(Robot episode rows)
(begin)

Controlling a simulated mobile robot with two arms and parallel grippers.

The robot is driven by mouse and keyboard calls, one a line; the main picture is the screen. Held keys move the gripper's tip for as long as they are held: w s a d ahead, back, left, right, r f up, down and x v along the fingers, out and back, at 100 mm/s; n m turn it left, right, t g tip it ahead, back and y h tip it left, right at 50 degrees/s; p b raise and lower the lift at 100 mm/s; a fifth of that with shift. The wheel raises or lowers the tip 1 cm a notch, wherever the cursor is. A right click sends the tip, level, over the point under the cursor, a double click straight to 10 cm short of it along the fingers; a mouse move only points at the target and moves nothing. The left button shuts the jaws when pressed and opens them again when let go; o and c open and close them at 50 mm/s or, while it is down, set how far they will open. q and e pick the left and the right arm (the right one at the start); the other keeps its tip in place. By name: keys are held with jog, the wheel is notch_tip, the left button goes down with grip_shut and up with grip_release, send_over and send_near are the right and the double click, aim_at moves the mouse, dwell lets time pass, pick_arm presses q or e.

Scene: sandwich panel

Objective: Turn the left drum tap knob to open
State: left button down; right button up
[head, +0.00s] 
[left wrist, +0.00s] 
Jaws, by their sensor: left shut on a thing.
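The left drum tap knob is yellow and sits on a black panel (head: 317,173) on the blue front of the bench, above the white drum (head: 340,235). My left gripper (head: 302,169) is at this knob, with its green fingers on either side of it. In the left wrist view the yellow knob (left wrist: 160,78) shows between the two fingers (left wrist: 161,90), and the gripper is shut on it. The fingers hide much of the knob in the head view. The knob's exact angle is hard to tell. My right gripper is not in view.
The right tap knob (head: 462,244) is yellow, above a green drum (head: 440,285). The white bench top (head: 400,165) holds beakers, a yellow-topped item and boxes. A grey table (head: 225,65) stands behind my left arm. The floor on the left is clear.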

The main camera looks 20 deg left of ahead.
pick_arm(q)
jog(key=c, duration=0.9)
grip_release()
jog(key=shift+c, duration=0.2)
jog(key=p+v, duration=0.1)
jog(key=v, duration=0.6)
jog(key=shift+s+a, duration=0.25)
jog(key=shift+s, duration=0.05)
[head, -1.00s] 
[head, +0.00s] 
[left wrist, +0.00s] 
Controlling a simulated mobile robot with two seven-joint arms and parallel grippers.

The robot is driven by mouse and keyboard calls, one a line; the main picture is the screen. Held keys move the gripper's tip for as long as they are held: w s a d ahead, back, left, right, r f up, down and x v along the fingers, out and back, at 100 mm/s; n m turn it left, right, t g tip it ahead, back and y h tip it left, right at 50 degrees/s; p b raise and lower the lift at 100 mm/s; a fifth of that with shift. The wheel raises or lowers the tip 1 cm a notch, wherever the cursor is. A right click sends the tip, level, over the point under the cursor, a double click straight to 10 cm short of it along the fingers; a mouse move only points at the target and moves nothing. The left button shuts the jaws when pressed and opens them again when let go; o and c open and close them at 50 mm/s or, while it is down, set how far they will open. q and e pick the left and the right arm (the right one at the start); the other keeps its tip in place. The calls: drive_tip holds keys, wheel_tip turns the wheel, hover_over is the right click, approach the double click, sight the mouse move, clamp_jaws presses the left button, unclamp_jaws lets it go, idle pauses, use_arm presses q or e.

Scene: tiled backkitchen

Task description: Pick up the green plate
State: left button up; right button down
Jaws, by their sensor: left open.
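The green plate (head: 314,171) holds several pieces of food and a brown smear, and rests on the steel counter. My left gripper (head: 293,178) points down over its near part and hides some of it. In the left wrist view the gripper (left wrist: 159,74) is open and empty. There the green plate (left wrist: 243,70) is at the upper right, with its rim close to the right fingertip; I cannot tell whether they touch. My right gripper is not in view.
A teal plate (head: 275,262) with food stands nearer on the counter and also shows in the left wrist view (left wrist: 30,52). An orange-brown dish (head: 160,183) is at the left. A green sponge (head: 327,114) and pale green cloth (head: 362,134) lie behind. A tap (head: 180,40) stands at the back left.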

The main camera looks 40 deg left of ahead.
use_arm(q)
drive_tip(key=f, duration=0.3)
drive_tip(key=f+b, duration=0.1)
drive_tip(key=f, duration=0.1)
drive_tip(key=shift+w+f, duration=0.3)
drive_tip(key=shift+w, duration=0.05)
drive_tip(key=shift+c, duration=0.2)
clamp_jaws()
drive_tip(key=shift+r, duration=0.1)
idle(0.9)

(end)

Using the data above, reproduce exactly the lines from the line that contains "[head, -1.00s]" through the line that contains "Controlling a simulated mobile robot with two seven-joint", including both.

• [Final answer]:
[head, -1.00s] 
[head, +0.00s] 
[left wrist, +0.00s] 
Controlling a simulated mobile robot with two seven-joint arms and parallel grippers.

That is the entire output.